> **WHAT TO DO**
State the number of lines that contain the word "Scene", and add nothing else.

Records of robot episodes

--------

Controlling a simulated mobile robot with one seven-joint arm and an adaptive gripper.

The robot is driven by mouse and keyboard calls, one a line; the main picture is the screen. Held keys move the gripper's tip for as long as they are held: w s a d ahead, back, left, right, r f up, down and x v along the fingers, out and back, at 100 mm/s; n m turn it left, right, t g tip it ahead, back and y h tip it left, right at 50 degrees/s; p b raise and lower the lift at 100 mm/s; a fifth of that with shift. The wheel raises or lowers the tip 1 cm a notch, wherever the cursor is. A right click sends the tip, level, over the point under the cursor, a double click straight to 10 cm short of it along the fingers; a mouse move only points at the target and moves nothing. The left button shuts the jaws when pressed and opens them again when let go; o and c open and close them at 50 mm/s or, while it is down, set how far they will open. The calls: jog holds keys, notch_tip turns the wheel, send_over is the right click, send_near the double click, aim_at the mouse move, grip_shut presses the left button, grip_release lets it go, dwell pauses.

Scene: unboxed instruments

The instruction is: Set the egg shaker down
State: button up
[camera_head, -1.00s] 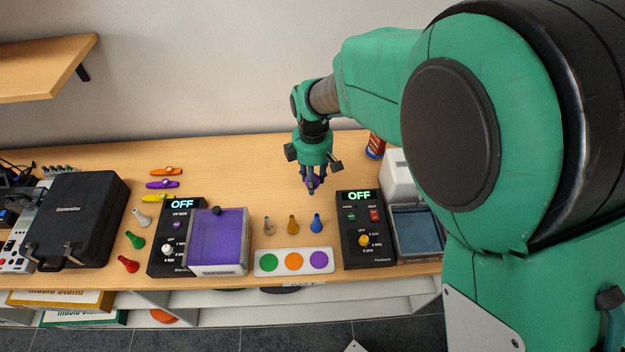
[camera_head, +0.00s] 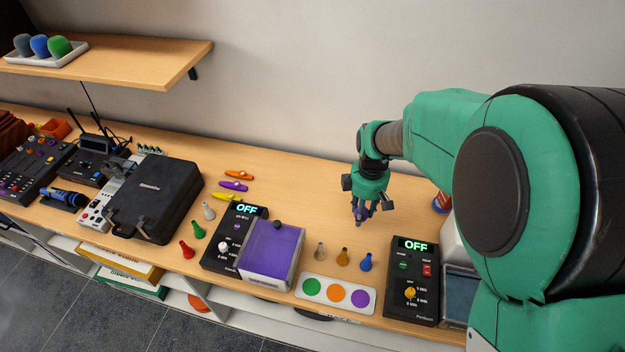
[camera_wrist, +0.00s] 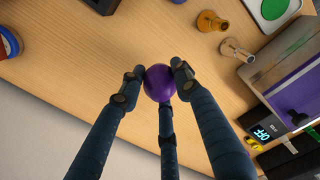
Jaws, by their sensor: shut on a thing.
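The purple egg shaker (camera_wrist: 159,83) sits between the fingers of my gripper (camera_wrist: 158,85) in the wrist view, with the fingers closed on it from the sides and below. In the head view my gripper (camera_head: 361,216) points down over the wooden table, behind a row of small bell-shaped pieces. The fingers largely hide the egg there. I cannot tell whether the egg touches the table. A white plate with green, orange and purple discs (camera_head: 337,294) lies at the table's front edge.
Clear, brown and blue bell-shaped pieces (camera_head: 366,262) stand in front of my gripper. A purple-lidded box (camera_head: 272,252) and a black OFF panel (camera_head: 240,240) are left; another OFF panel (camera_head: 412,280) is right. Kazoos (camera_head: 233,186) lie farther left. Table behind my gripper is bare.

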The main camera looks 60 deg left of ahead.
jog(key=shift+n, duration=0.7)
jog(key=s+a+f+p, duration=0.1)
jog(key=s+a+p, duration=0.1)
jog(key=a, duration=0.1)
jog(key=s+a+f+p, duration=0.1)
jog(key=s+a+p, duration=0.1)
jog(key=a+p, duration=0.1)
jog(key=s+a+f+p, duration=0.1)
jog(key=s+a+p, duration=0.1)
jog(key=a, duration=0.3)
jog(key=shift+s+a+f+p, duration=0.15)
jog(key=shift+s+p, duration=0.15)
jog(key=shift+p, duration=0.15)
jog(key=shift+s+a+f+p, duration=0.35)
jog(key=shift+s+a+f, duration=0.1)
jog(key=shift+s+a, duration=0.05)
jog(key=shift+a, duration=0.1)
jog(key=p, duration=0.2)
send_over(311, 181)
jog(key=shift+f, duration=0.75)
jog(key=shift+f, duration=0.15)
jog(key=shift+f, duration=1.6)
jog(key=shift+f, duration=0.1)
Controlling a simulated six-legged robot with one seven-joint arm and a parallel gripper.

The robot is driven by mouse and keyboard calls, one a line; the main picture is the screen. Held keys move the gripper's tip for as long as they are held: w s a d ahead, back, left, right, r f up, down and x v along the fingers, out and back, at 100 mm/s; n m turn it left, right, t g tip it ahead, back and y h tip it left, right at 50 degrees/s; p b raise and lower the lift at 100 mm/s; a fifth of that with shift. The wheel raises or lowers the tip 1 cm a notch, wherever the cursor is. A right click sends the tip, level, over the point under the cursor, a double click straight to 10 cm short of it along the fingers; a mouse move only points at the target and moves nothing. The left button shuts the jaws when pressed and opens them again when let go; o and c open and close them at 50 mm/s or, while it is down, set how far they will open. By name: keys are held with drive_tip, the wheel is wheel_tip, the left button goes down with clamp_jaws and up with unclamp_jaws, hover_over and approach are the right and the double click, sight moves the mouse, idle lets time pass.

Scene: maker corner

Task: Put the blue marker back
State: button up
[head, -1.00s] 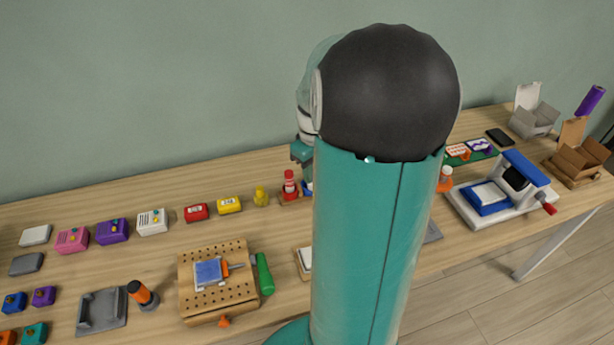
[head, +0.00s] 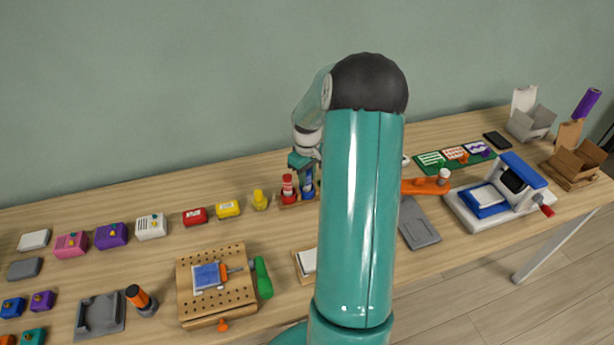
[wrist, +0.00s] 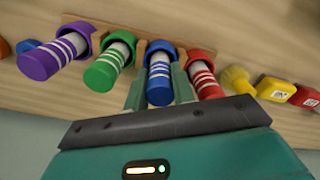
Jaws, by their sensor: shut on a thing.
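The blue marker (wrist: 159,84) has a blue cap with white bands and a pale body. My gripper (wrist: 159,90) is shut on it, one finger on each side. Its far end is at the blue socket (wrist: 160,47) of the wooden marker rack (wrist: 143,45); I cannot tell how deep it sits. In the head view, my gripper (head: 305,166) is over the rack, with the blue marker (head: 308,184) below it. The red marker (wrist: 203,79), green marker (wrist: 107,68) and purple marker (wrist: 46,62) stand in matching sockets. My arm hides part of the rack in the head view.
The red marker (head: 287,188) stands close left of the gripper in the head view. A yellow figure (head: 260,200) and yellow box (head: 228,208) are further left. A pegboard block (head: 218,290) and green-handled tool (head: 262,277) lie in front. A grey plate (head: 418,223) lies right.

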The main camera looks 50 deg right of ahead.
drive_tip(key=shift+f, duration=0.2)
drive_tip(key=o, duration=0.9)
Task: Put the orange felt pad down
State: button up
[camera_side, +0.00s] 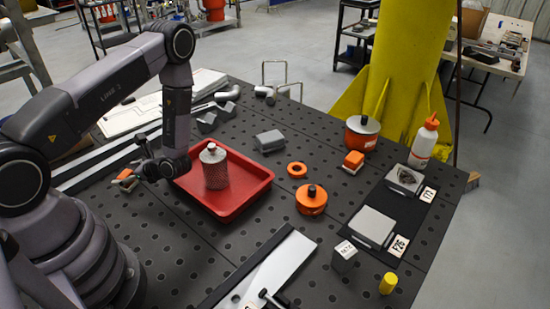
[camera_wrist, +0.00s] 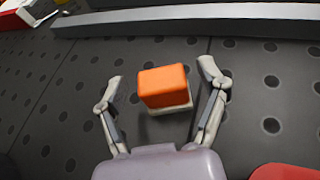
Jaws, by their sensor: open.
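The orange felt pad (camera_wrist: 163,86) is a small orange block with a pale layer under it. In the wrist view it sits between my gripper's two spread fingers (camera_wrist: 162,73), with dark gaps on both sides, so neither finger touches it. It appears to rest on the dark perforated table. In the side view the pad (camera_side: 125,174) shows small at the left, partly hidden by my gripper (camera_side: 132,171), which is low over the table left of the red tray. My gripper is open.
The red tray (camera_side: 240,200) holding a grey canister (camera_side: 214,168) is close on the right. A pale metal bar (camera_wrist: 190,18) runs along the top of the wrist view. A similar orange block (camera_side: 353,161), an orange ring (camera_side: 297,169) and a white bottle (camera_side: 424,145) stand farther right.

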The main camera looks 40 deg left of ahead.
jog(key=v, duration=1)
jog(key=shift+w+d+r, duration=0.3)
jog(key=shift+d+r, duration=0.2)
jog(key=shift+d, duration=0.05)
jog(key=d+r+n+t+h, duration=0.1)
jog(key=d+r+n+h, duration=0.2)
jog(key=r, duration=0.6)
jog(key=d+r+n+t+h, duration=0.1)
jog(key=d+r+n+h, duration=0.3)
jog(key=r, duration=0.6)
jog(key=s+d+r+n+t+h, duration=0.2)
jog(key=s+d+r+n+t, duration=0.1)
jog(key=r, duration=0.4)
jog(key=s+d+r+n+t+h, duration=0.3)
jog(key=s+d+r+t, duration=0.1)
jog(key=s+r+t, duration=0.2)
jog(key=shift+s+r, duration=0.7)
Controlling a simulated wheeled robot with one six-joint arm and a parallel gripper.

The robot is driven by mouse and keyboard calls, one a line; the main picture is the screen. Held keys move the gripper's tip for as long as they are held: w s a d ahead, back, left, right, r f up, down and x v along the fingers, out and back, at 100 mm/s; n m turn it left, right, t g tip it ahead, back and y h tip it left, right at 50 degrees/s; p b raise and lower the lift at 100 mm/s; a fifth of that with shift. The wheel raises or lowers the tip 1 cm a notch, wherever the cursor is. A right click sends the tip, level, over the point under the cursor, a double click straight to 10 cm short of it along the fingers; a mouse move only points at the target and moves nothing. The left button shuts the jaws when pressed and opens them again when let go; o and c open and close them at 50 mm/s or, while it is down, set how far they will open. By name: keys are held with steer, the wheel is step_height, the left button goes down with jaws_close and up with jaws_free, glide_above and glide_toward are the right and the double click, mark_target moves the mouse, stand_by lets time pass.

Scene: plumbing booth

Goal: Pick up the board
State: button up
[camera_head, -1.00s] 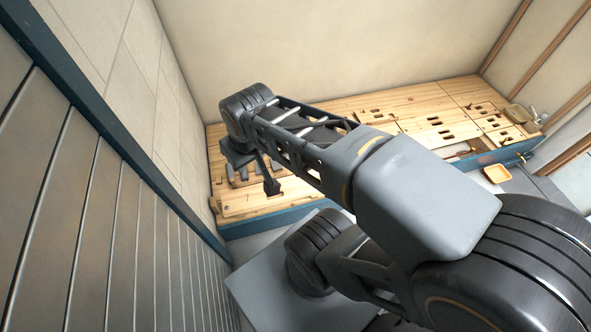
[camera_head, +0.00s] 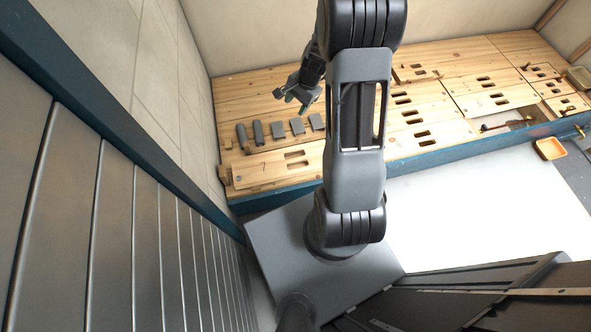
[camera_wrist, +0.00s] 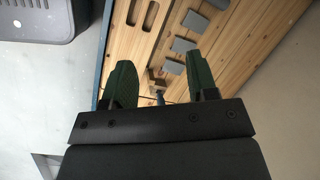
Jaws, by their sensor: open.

--------

> **OUTPUT FOR THIS EXERCISE**
3